Written task :: With pictures omitted, copy exactly the lines from the one containing "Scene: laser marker" through the end of the records below.

Task data ::
----------------
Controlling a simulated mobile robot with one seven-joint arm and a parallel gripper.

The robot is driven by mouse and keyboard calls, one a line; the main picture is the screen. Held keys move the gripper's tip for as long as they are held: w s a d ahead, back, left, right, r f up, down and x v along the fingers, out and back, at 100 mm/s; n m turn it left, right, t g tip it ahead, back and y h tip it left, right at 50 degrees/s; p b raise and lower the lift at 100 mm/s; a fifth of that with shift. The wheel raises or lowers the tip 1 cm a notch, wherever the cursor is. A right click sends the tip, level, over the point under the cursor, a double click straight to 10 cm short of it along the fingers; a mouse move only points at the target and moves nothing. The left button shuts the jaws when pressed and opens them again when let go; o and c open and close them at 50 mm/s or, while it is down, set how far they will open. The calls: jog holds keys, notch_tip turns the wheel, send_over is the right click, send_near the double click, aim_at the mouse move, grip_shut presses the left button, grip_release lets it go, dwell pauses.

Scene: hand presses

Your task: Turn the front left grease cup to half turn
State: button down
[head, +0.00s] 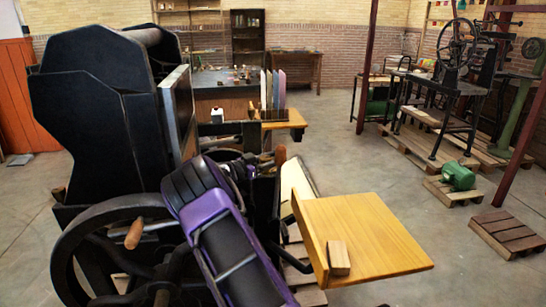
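A large black hand press (95,120) fills the left of the head view, with a spoked flywheel (68,255) and a wooden handle (134,233) at its lower left. My purple and black arm reaches up from the bottom edge across the press's middle and bends away near its dark works. I cannot make out my gripper's fingers; they seem hidden behind my arm among the dark parts. I cannot pick out the front left grease cup or any of its marks; my arm covers much of the press's lower middle.
A wooden feed board (375,240) with a small wooden block (338,258) juts out right of my arm. A second board (285,120) is behind. A treadle press (450,85) on pallets and a green motor (458,176) stand right. The middle-right floor is clear.

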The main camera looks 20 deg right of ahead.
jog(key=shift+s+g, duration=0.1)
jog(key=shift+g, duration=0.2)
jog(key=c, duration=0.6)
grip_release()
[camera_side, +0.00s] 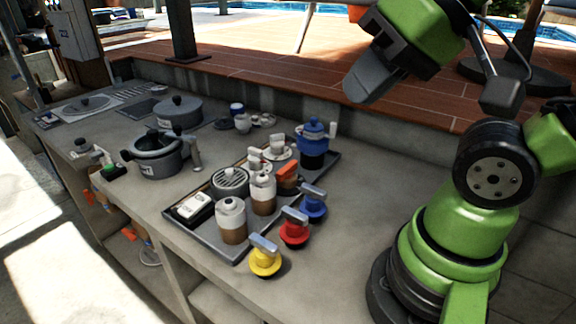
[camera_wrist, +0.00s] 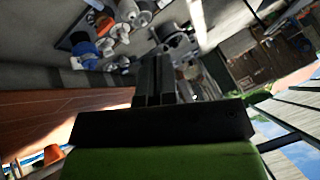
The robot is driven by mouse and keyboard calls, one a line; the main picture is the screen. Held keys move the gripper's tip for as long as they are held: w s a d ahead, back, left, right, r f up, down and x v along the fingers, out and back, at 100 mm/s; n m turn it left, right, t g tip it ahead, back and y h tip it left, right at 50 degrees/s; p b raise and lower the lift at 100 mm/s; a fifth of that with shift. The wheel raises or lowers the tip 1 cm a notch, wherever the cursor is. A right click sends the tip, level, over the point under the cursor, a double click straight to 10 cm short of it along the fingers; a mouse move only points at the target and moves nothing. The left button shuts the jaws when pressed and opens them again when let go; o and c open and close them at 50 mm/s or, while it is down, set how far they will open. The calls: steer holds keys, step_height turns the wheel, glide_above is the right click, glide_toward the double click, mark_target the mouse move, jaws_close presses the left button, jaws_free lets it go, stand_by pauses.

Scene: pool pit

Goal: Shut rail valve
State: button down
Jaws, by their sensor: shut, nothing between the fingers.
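Three valves with grey lever handles stand in a row on the counter in the side view: a yellow valve (camera_side: 265,262), a red valve (camera_side: 294,233) and a blue valve (camera_side: 313,208). The levers point in roughly similar directions. I cannot tell which one is the rail valve. My gripper (camera_side: 368,84) is high above the counter's back edge, well apart from the valves, shut and empty. Its dark fingers (camera_wrist: 153,78) lie together in the wrist view.
A dark tray (camera_side: 327,168) behind the valves holds jars, cups and a blue pot (camera_side: 314,145). Grey pots (camera_side: 155,160) stand farther left. A small green-based item (camera_side: 110,171) sits at the counter's front edge. A raised wooden deck (camera_side: 275,65) borders the back.

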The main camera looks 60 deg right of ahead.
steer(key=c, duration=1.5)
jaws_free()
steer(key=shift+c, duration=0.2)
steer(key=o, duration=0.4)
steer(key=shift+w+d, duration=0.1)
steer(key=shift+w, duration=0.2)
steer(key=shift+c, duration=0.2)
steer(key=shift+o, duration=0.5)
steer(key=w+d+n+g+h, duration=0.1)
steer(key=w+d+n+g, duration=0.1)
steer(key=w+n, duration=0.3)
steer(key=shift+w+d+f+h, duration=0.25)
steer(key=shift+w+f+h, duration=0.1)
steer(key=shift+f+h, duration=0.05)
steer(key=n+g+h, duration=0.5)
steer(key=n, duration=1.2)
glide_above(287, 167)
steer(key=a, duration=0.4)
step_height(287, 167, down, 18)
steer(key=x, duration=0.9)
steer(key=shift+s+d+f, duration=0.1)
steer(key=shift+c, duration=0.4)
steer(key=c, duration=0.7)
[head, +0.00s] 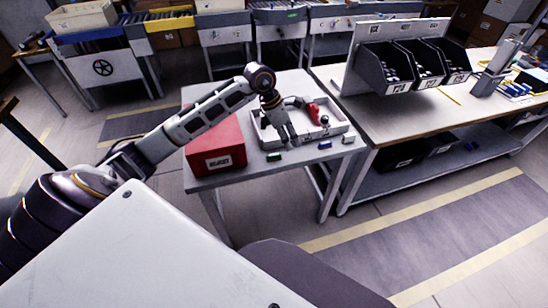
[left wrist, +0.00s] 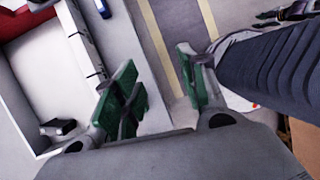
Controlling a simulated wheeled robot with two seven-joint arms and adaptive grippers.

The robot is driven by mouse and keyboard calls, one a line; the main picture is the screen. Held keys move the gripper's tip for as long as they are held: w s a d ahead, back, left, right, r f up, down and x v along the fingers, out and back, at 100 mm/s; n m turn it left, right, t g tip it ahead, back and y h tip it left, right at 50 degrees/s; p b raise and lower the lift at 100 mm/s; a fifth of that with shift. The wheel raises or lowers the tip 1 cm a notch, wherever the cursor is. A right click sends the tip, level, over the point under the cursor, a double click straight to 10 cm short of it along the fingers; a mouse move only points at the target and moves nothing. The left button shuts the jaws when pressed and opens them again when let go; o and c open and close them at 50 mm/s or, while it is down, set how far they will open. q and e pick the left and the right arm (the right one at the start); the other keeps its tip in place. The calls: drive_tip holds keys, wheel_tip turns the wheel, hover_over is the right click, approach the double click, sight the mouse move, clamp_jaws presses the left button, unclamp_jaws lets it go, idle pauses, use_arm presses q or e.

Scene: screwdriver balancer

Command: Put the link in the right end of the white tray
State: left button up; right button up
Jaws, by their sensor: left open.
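The white tray (head: 340,128) stands on the small grey table, and its wall also shows in the left wrist view (left wrist: 83,45). It holds a red tool-like object (head: 314,113) and dark parts; a small black piece (left wrist: 58,127) lies inside by its wall. I cannot tell which piece is the link. My left gripper (head: 284,138) hangs over the front left part of the tray with its fingers down. In the left wrist view its green-padded fingers (left wrist: 157,72) are apart with nothing between them.
A red box (head: 215,150) with a label stands left of the tray. A bench with black bins (head: 385,70) stands close on the right.

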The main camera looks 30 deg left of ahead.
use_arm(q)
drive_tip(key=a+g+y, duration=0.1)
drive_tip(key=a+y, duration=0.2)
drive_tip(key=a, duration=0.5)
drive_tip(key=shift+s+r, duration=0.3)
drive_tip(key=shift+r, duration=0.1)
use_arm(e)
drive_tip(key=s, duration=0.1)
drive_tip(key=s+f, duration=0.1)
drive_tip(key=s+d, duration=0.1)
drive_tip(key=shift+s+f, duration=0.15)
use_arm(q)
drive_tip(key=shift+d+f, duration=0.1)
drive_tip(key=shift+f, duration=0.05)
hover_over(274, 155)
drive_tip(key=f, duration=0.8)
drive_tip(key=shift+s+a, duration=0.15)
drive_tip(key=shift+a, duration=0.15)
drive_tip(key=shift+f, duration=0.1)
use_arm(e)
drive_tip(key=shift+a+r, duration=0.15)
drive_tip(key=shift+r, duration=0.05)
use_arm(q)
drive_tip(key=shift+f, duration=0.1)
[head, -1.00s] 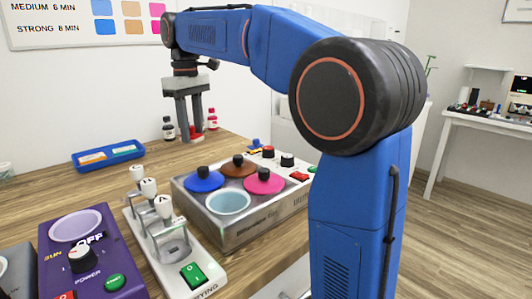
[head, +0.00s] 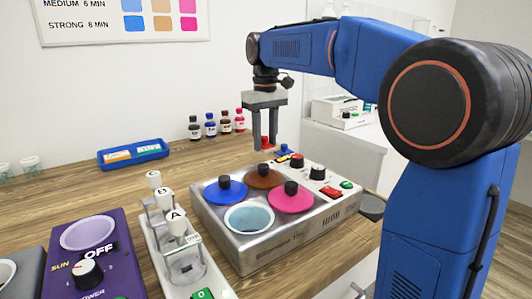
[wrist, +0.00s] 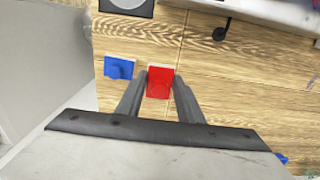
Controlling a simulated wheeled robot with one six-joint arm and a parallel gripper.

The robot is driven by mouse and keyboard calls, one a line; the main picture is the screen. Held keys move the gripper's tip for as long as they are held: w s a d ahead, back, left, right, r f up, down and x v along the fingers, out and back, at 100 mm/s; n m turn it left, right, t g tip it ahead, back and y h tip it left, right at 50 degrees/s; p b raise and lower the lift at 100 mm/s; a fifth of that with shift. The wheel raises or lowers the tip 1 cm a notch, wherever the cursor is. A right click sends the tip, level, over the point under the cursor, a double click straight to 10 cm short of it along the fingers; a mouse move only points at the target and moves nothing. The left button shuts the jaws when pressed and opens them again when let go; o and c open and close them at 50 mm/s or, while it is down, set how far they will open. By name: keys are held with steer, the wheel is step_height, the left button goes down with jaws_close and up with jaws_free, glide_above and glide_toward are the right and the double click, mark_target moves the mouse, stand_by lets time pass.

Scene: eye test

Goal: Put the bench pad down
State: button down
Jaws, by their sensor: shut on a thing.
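A small red pad (wrist: 159,82), which I take for the bench pad, sits between the two fingers of my gripper (wrist: 161,76) in the wrist view. In the head view the red pad (head: 265,141) shows between the fingertips of my gripper (head: 265,147). The gripper is shut on it and points down, behind the metal bath unit at the back of the wooden bench. Whether the pad touches the bench top or hangs just above it I cannot tell.
A blue piece (wrist: 119,68) lies on the bench beside the pad. The bath unit (head: 305,228) with coloured lids stands in front of the gripper. Several small bottles (head: 210,126) and a blue tray (head: 133,153) are to the left. Bare wood (head: 80,190) lies at the left.

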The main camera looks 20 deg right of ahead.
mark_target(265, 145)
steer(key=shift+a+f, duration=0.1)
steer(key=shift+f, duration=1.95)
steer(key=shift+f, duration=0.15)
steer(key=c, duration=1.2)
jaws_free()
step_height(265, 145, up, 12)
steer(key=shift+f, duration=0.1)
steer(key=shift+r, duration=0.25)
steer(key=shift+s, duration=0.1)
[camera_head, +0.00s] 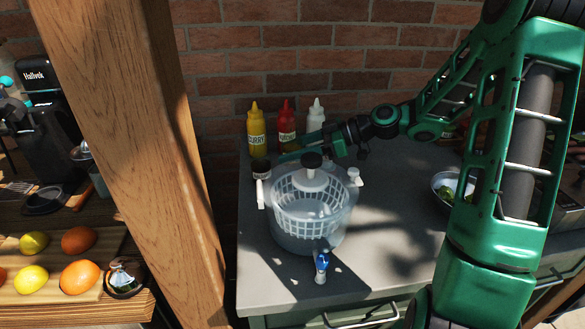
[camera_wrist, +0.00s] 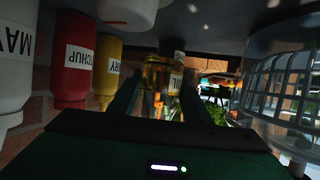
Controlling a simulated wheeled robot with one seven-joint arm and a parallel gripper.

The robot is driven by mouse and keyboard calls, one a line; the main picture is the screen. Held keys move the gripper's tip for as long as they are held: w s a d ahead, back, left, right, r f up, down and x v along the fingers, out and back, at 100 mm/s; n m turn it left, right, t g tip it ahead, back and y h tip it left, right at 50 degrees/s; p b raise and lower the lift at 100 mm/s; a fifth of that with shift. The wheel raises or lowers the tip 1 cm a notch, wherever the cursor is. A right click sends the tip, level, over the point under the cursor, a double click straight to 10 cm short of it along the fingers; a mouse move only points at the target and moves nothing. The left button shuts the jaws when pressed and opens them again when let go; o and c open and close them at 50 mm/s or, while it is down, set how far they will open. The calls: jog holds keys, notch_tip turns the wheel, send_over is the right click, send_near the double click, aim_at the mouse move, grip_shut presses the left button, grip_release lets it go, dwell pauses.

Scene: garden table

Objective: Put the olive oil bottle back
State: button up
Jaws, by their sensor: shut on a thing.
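My gripper (camera_head: 282,157) reaches in low from the right, over the back left of the grey counter, behind the salad spinner. In the wrist view, which is upside down, its two fingers (camera_wrist: 158,98) are shut on a golden glass bottle (camera_wrist: 156,74), apparently the olive oil bottle. A dark-topped container with a pale label (camera_head: 261,170) shows by the fingertips in the head view. I cannot tell whether it is part of the same bottle.
Curry (camera_head: 256,131), ketchup (camera_head: 286,124) and white mayo (camera_head: 316,116) bottles stand along the brick wall, close to my gripper. The clear salad spinner (camera_head: 309,215) stands in front. A bowl (camera_head: 448,188) is at the right. A wooden post (camera_head: 150,150) bounds the left.

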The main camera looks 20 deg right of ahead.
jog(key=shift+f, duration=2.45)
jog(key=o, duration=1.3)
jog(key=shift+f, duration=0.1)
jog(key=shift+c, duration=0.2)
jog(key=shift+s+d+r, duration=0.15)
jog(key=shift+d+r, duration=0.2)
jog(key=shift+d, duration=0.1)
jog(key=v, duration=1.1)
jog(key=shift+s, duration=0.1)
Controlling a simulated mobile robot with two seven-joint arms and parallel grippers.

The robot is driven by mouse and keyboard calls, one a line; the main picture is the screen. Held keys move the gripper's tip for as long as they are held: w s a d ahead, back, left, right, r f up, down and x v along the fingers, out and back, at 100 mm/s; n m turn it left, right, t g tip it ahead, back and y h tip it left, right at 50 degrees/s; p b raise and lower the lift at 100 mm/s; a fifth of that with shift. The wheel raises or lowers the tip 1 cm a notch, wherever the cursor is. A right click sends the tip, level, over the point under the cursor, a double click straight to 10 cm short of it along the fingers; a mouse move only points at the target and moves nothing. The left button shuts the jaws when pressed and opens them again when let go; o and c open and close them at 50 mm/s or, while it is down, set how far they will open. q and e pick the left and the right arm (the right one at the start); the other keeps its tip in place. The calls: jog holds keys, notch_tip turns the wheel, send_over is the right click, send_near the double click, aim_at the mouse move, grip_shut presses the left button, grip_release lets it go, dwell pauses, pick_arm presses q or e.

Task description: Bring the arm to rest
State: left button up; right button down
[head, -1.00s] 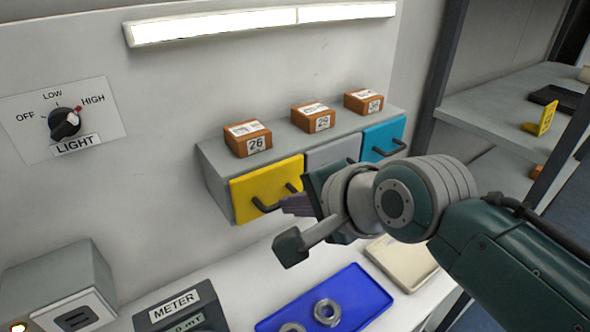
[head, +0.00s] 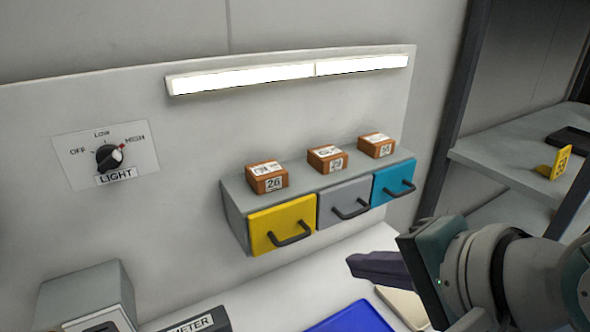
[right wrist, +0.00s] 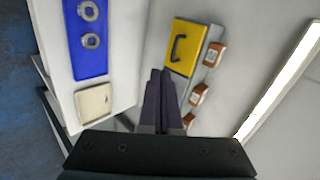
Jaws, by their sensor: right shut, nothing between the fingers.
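My right gripper (head: 376,268) is at the lower right of the head view, in front of the workbench and below the drawer unit. Its purple fingers point left. In the right wrist view the fingers (right wrist: 160,98) lie together, shut with nothing between them. They point toward the side of the yellow drawer (right wrist: 183,47) without visible contact. My left gripper is not in view.
A grey unit (head: 236,207) has yellow (head: 270,222), grey (head: 330,209) and blue (head: 385,186) drawers, all shut, with brown boxes on top. A blue tray (right wrist: 88,65) with metal rings and a beige tray (right wrist: 93,103) lie on the bench. A dark rack post (head: 455,120) stands right.

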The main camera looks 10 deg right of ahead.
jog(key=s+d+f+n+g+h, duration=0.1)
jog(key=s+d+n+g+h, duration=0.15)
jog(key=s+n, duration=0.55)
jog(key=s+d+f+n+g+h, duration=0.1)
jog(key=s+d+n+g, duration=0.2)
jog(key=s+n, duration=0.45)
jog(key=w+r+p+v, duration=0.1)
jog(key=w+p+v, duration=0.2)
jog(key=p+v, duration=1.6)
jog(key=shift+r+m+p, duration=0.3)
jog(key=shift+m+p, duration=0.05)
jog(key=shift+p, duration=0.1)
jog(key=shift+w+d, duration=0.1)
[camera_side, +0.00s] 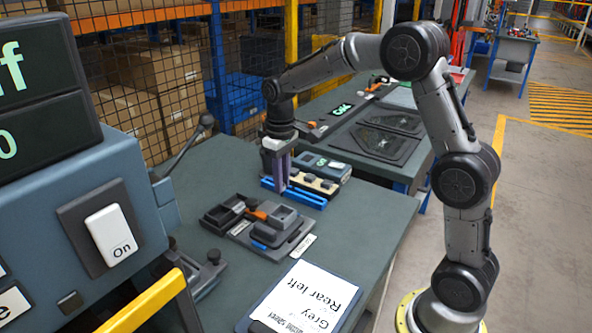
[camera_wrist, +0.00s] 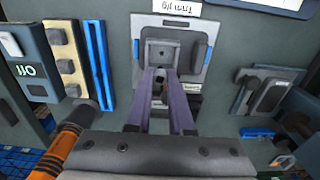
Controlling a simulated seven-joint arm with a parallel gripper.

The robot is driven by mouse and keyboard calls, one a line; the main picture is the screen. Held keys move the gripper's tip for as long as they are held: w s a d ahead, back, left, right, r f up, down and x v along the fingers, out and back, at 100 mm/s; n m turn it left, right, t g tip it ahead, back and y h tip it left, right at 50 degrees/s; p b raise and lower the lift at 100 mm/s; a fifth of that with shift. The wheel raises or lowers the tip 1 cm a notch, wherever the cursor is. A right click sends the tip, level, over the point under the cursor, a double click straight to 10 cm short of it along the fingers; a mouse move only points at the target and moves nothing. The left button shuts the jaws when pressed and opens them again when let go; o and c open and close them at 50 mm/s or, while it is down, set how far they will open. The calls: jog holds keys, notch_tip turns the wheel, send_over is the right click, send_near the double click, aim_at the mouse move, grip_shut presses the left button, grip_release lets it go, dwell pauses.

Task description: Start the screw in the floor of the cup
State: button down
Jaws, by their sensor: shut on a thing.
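The cup (camera_side: 280,219) is a small grey square box on a grey plate (camera_side: 263,243) on the bench. In the wrist view the cup (camera_wrist: 150,51) shows a small dark hole in its floor. My gripper (camera_side: 281,188) points down with its long purple fingers, behind the cup in the side view and near the blue rack. In the wrist view the gripper (camera_wrist: 162,74) has its fingertips overlapping the cup's near edge. A small dark piece (camera_wrist: 161,91) shows between the fingers, apparently the screw; it is mostly hidden. Its tip and any contact with the cup cannot be made out.
A clipboard (camera_side: 305,297) lies in front. A control box with an On switch (camera_side: 111,235) stands at left. The bench's right side is clear.

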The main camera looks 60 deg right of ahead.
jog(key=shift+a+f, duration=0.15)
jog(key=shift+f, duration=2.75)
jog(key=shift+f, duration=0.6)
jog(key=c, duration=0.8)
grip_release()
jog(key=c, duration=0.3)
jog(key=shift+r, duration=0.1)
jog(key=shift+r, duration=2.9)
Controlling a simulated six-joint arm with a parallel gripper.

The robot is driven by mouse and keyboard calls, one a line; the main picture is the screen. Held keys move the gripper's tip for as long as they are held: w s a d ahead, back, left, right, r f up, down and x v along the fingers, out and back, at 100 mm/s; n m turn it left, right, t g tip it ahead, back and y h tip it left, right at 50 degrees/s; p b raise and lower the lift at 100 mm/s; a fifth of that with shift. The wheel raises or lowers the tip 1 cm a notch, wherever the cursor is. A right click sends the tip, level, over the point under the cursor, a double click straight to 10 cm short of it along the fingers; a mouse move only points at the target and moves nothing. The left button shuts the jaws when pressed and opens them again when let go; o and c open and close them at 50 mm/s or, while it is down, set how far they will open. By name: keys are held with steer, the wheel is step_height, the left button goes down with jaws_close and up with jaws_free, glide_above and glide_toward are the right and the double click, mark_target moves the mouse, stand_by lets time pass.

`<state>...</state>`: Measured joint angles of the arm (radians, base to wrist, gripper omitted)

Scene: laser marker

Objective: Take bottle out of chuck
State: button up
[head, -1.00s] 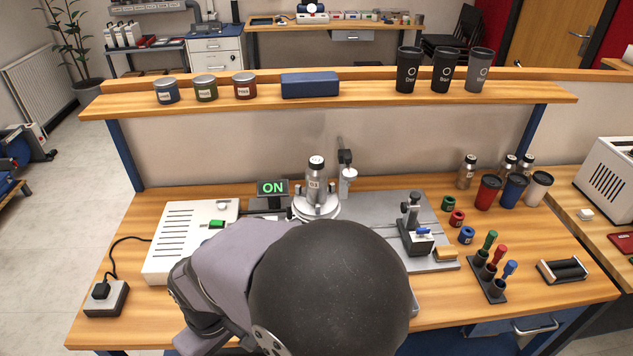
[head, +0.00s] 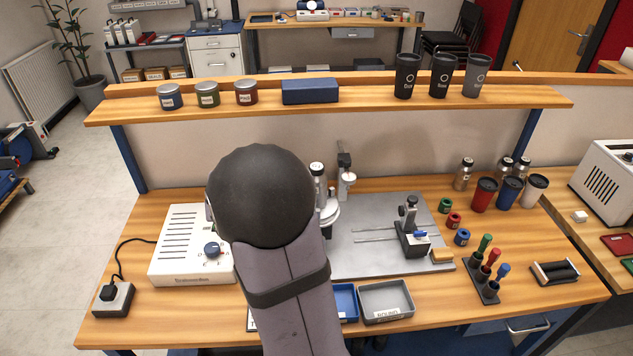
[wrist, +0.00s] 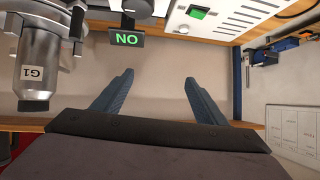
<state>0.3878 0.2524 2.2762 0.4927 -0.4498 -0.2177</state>
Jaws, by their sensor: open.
----------------
Result of the exercise ::
Scene: laser marker

Objective: Take bottle out of chuck
State: button up
[head, -1.00s] 
[head, +0.00s] 
[wrist, +0.00s] 
<state>0.3878 0.2524 2.2762 0.4927 -0.4498 -0.2177</state>
Jaws, by their sensor: open.

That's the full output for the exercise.